* _Data section_
+ + + + + + +
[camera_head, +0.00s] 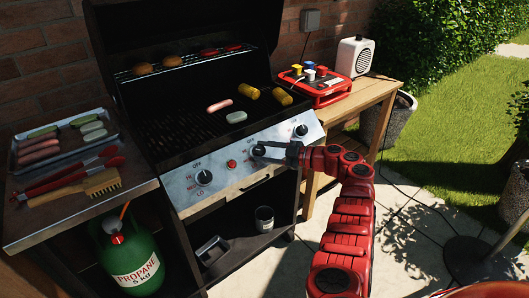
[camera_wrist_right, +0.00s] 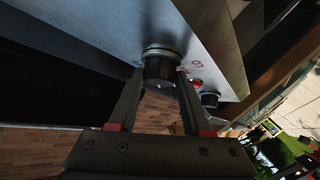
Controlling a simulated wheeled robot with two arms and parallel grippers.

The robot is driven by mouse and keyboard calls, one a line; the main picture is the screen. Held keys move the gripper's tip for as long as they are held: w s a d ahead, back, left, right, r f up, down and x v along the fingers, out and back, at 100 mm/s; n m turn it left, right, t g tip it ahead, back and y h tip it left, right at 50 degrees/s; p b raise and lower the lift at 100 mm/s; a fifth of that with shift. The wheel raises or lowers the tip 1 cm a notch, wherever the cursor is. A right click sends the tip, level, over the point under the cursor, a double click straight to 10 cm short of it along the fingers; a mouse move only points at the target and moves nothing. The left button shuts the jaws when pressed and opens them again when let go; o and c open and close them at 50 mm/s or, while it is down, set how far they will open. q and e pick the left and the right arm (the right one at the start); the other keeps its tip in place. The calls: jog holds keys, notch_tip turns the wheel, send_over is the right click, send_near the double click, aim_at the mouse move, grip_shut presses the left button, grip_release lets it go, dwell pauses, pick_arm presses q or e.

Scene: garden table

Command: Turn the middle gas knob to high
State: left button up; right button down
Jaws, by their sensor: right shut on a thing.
+ + + + + + +
* _What to produce_
Restate word for word the lines from the one holding "Scene: garden table" to the end of the listing, both ends included, and nothing more.

* _Problem solution_
Scene: garden table

Command: Turn the middle gas knob to high
State: left button up; right button down
Jaws, by their sensor: right shut on a thing.

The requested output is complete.